Community Project: Make Do & Mend
- 3rd December 2015
- Posted by: Ami Lowman
- Category: Community Projects
In the Summer of 2015 Making Space met with D-Day Museum to discuss a textile project which would inspire local communities and help raise awareness of D-Day Museum’s collections and The Overlord Embroidery.
Director of Making Space, Lynne elaborates, “We’re very pleased that D-Day Museum, Portsmouth commissioned us to organise this project. The courageous story of D-Day is told over 34 panels, which make up the stunning Overlord Embroidery on permanent display in the Museum. This link with stitch and textiles is what has inspired this project. We wanted all those who took part to revisit the story of D-Day and create a personal response to the theme of Make do and mend.”
Making Space employed the skills of two local textile artists and an initial inspirational trip to the museum was planned to come up with two distinct but complimentary projects that would run along side each other for the duration of the project.
Sewing and pattern cutting expert June Allnutt came up with the idea of the ‘Now and Then’ project, which would be based in Rowner and Gosport. June wanted to focus on the wartime initiative of Make, Do & Mend; transforming clothes into something new, wearable, fashionable and modern.
June wanted to encourage the idea of creating functional items from unused & unwanted fabrics. Participants were asked to bring in old garments and fabrics, as well as using fabrics provided by June, to learn inventive and creative ways to reinvent, up-cycle and reuse. The participants made a range of different items including skirts, bags, pockets, napkins, bunting, and customised t-shirts.
The participants showed a real interest in learning to use the sewing machines and over lockers, and several tried their hand at layering fabrics and doing machine appliqué.
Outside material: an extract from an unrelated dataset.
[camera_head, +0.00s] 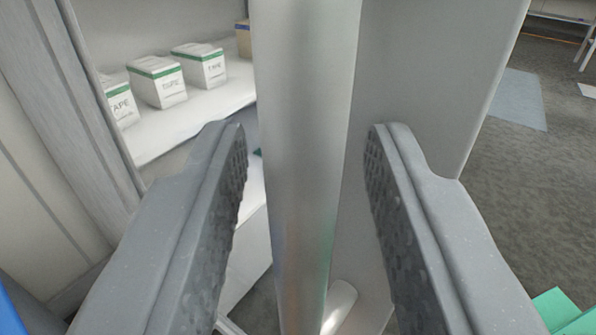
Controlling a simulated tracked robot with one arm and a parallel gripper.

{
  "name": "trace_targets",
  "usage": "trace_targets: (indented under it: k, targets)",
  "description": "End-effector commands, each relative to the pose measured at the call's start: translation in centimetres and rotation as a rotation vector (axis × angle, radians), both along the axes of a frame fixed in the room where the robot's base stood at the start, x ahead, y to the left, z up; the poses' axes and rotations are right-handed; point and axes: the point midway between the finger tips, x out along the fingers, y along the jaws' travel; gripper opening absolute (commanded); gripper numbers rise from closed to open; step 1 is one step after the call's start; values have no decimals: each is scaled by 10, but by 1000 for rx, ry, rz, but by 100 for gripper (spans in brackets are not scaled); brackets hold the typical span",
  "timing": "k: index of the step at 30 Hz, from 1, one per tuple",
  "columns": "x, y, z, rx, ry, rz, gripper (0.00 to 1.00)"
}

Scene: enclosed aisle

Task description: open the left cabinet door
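A pale grey cabinet door (425,90) stands partly open, with its panel right of centre. Its thick vertical bar handle (308,110) runs from top to bottom through the middle of the view. A rounded handle mount (340,303) shows near the bottom. My gripper (306,145) is open, with one finger on each side of the handle. A gap shows between each finger and the bar, so it is not clamped. The door's hinge side and the handle's ends are hidden.
Left of the door, white shelves (190,122) inside the cabinet hold several white-and-green tape boxes (158,82). A grey cabinet side frame (75,100) stands at far left. Grey floor (545,165) lies open at right, with a green object (562,312) at the lower right corner.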

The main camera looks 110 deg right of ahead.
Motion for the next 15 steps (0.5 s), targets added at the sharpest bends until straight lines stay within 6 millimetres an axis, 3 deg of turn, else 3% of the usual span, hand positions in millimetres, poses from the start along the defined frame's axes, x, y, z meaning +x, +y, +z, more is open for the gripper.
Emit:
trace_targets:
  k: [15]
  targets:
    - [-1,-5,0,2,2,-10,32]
During a visit to the D-day Museum, the group looked at how they could be inspired by shapes and stories featured in the Overlord Embroidery. Throughout the Now & Then project, participants were allowed to work at their own pace and choose what they wanted to do. June taught lots of different techniques and inspired the group with pattern cutting and fashion books from both the 1940s and modern times, highlighting the difference between now and then.
Southsea artist and maker Ami Lowman came up with the idea behind the ‘A stitch in Time’ project, which took place in Havant and Leigh Park. Ami explains her idea, “I was so inspired by what I saw at D-Day Museum that I wanted others to feel the same… The Overlord Embroidery is absolutely incredible; the amount of skill and craftsmanship that has gone into it is extraordinary! I wanted my group to use this amazing resource as inspiration to design and create their own smaller textile artworks”.
Ami encouraged her group to create a range of experimental, detailed and thought-provoking textile samples in various sized embroidery hoops. Learning and experimenting with a range of textile skills including hand embroidery, appliqué, printing, collage and machine stitch.
The finished samples ranged in their content and style, the project encouraged personal and individual responses from those taking part. Many of the group incorporated family heritage into their samples using family photos or letters. Others were struck by something at the museum, like a letter, meeting D-Day veterans or a photo.
Both of the project strands followed the same format of four initial taster sessions, inspirational trips to D-Day Museum and the Overlord embroidery then a series of eight workshops which participants could work on final pieces.
Once all the practical sessions were finished both groups joined together in a celebratory event at D-Day Museum in November. For one cold and windy Saturday afternoon the D-Day Museum Café was transformed into an exhibition space and 1940’s style street party.
Work from both projects was displayed and artists, participants, families, VIPs, veterans and staff from both organisations enjoyed sharing stories, viewing completed displayed, celebrating and supporting the amazing museum and enjoying a scrumptious cake or two.
This project highlighted and supports the ‘Transforming the D-Day Museum’ goal which sees Portsmouth City Council, with the support of the Portsmouth D-Day Museum Trust planning to transform the D-Day Museum with major new exhibitions, a new activities programme and a major new website that will form the ‘hub’ of a national D-Day network in the years between now and the 75th anniversary of D-Day in 2019.